• Requirement: Output an exact reproduction of the data.

• Dataset entries:
★ ★ ★ ★ ★

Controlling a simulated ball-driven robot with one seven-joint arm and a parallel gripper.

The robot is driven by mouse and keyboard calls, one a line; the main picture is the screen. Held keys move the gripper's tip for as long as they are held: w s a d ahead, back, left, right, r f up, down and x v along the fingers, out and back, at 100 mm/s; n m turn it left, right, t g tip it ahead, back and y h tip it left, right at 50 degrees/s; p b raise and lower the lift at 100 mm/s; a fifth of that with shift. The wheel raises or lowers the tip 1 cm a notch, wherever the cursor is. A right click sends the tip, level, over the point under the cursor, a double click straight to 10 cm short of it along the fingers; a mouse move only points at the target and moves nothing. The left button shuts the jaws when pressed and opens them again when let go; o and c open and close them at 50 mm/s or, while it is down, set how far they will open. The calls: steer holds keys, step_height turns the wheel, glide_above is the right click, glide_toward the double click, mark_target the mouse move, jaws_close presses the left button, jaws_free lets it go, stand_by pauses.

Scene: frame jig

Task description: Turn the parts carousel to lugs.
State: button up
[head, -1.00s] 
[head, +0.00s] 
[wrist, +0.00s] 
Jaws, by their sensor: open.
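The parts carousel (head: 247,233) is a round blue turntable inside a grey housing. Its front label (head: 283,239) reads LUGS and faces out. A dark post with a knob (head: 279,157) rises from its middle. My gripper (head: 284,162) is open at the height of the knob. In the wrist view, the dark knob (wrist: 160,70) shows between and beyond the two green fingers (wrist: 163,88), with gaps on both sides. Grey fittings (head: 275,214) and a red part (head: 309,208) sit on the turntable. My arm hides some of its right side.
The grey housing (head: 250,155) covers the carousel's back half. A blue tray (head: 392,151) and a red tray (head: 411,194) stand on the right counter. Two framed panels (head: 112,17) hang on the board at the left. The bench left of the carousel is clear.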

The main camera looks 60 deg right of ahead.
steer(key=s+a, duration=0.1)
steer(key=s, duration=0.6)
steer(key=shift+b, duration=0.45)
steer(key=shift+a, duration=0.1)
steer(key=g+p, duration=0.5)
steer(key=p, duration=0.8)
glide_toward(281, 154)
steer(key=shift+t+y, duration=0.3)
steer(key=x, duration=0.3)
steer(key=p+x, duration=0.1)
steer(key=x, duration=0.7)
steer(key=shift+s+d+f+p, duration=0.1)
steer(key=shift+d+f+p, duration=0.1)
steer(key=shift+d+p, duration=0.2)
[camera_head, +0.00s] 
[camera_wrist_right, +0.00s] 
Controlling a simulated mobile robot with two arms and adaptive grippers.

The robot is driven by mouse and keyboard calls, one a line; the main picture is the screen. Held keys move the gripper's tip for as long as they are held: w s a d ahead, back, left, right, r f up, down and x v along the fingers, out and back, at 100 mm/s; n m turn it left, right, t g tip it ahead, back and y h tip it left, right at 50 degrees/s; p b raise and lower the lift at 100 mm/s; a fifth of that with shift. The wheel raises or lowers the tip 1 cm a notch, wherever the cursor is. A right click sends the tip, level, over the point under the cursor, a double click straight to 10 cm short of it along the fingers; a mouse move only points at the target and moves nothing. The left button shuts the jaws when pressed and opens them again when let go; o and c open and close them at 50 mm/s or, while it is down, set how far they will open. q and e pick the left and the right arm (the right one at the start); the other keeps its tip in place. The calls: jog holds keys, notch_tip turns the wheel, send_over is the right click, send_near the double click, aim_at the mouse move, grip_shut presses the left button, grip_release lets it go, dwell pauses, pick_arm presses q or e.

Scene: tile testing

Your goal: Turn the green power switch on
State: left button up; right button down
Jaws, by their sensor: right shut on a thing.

★ ★ ★ ★ ★

• Task output:
Controlling a simulated ball-driven robot with one seven-joint arm and a parallel gripper.

The robot is driven by mouse and keyboard calls, one a line; the main picture is the screen. Held keys move the gripper's tip for as long as they are held: w s a d ahead, back, left, right, r f up, down and x v along the fingers, out and back, at 100 mm/s; n m turn it left, right, t g tip it ahead, back and y h tip it left, right at 50 degrees/s; p b raise and lower the lift at 100 mm/s; a fifth of that with shift. The wheel raises or lowers the tip 1 cm a notch, wherever the cursor is. A right click sends the tip, level, over the point under the cursor, a double click straight to 10 cm short of it along the fingers; a mouse move only points at the target and moves nothing. The left button shuts the jaws when pressed and opens them again when let go; o and c open and close them at 50 mm/s or, while it is down, set how far they will open. The calls: steer holds keys, step_height turns the wheel, glide_above is the right click, glide_toward the double click, mark_target the mouse move, jaws_close presses the left button, jaws_free lets it go, stand_by pauses.

Scene: frame jig

Task description: Turn the parts carousel to lugs.
State: button up
[head, -1.00s] 
[head, +0.00s] 
[wrist, +0.00s] 
Jaws, by their sensor: open.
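The parts carousel (head: 247,233) is a round blue turntable inside a grey housing. Its front label (head: 283,239) reads LUGS and faces out. A dark post with a knob (head: 279,157) rises from its middle. My gripper (head: 284,162) is open at the height of the knob. In the wrist view, the dark knob (wrist: 160,70) shows between and beyond the two green fingers (wrist: 163,88), with gaps on both sides. Grey fittings (head: 275,214) and a red part (head: 309,208) sit on the turntable. My arm hides some of its right side.
The grey housing (head: 250,155) covers the carousel's back half. A blue tray (head: 392,151) and a red tray (head: 411,194) stand on the right counter. Two framed panels (head: 112,17) hang on the board at the left. The bench left of the carousel is clear.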

The main camera looks 60 deg right of ahead.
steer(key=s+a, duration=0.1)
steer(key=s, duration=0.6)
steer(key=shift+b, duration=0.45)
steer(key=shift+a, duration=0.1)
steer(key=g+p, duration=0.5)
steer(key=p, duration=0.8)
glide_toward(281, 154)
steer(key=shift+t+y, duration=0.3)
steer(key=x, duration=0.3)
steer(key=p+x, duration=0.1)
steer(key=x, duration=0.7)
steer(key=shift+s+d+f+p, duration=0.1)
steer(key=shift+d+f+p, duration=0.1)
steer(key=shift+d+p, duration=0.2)
[camera_head, +0.00s] 
[camera_wrist_right, +0.00s] 
Controlling a simulated mobile robot with two arms and adaptive grippers.

The robot is driven by mouse and keyboard calls, one a line; the main picture is the screen. Held keys move the gripper's tip for as long as they are held: w s a d ahead, back, left, right, r f up, down and x v along the fingers, out and back, at 100 mm/s; n m turn it left, right, t g tip it ahead, back and y h tip it left, right at 50 degrees/s; p b raise and lower the lift at 100 mm/s; a fifth of that with shift. The wheel raises or lowers the tip 1 cm a notch, wherever the cursor is. A right click sends the tip, level, over the point under the cursor, a double click straight to 10 cm short of it along the fingers; a mouse move only points at the target and moves nothing. The left button shuts the jaws when pressed and opens them again when let go; o and c open and close them at 50 mm/s or, while it is down, set how far they will open. q and e pick the left and the right arm (the right one at the start); the other keeps its tip in place. The calls: jog holds keys, notch_tip turns the wheel, send_over is the right click, send_near the double click, aim_at the mouse move, grip_shut presses the left button, grip_release lets it go, dwell pauses, pick_arm presses q or e.

Scene: tile testing

Your goal: Turn the green power switch on
State: left button up; right button down
Jaws, by their sensor: right shut on a thing.

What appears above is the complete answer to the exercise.